Date: Thu, 24 Jun 2010 12:21:52 -0700
User-agent: KMail/1.10.1 (Linux/2.6.27-7-generic; KDE/4.1.4; i686; ; )

On Thursday 24 June 2010 05:17:40 Ben Abbott wrote:
> On Jun 24, 2010, at 8:04 AM, Maynard Wright wrote:
> > On Thursday 24 June 2010 04:41:54 Ben Abbott wrote:
> >> On Jun 23, 2010, at 5:54 AM, sd83 wrote:
> >>> Dear all,
> >>>
> >>> I'm working with curves and I have this problem: I have sampled closed
> >>> curves and I want to find the interior part of them. I have done some
> >>> experiments using fill command but I haven't find what I'm looking for.
> >>> I try to explain you the problems that I have find by examples.
> >>>
> >>> Let
> >>> t=[0:1/100:2*pi]
> >>> and
> >>> (cos(t),sin(t)) the unit circle.
> >>> If I run
> >>> fill(cos(t),sin(t));
> >>> it returns the plot of the circle with the interior part colored and
> >>> it's ok, but if I run
> >>> fill(cos(2*t),sin(2*t));
> >>> it returns only the plot of the cicle without the interior part
> >>> colored.
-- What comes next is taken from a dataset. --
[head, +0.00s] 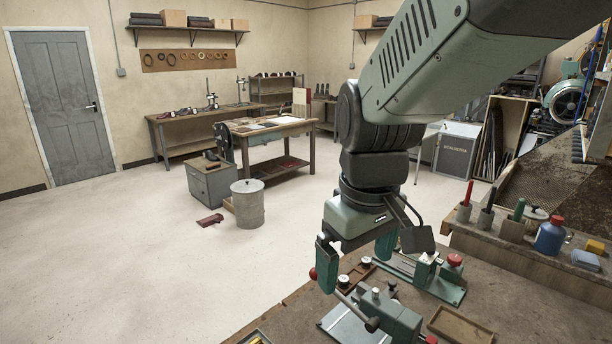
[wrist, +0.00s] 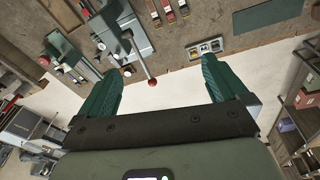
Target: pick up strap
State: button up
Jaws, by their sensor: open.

Why? For my purpose (cos(t),sin(t)) and (cos(2*t),sin(2*t))
> >>> have the same interior part.
> >>> I have noted that if I have a self intersect curve like two circles
> >>> with no empty intersection (but not only a point) command fill returns
> >>> the plot of the curve but the intersection of the circles is not
> >>> colored. Why? For my purpose the interior part of the two circles is
> >>> the union of the internal parts of them and not this union wthout the
> >>> intersection. How can I solve my problem? Is fill the best command I
> >>> can run becouse of my purpose?
> >>>
> >>> thank you
> >>
> >> I tried the following in Matlab
> >>
> >>>> fill(cos(t),sin(t),'r')
> >>
> >> The line above produced a circle filled with red and a black edge color.
> >>
> >> The line below produced an empty circle with a black edge color.
> >>
> >>>> fill(cos(2*t),sin(2*t),'r')
> >>
> >> I haven't looked at the detail, but I'd guess this respects the patch
> >> object. Replacing "fill(...)" with "patch(...)" gives the same result
> >> for me.
> >>
> >> Ben
> >
> > Note that fill(cos(2*t), sin(2*t), 'r') writes two complete circles
> > overlapping each other.  Try:
> >
> >   t=[0:1/100:1.5*pi]
> >   fill(cos(2*t), sin(2*t), 'r')
> >
> > and observe that half the circle is filled, presumably because the second
> > circle is only half written over the first.  Because of the odd/even
> > anomaly noted by others, I suggest that (maybe) fill applied to exactly
> > coincident figures toggles the fill color on and off.  I haven't looked
> > at the code.
> >
> > Maynard Wright
>
> I haven't looked at the implementation for how patch objects are rendered
> in Matlab, Gnuplot, or using Octave's FLTK backend. However, for these
> examples they each behave in the same way.
>
> I'd guess there is a standard approach to drawing fillied polygons that
> each of these implementations share.
>
> Ben

Another way to examine what's happening is to execute the following:

   t=[0:1/100:2*pi]
   fill(cos(3*t)+0.05*t, sin(3*t), 'r')

Then run

   fill(cos(4*t)+0.05*t, sin(4*t), 'r')

and compare the two plots.

The slight offset of the different (not quite) circles shows that each time an 
area is filled that is already filled, the original fill is simply removed.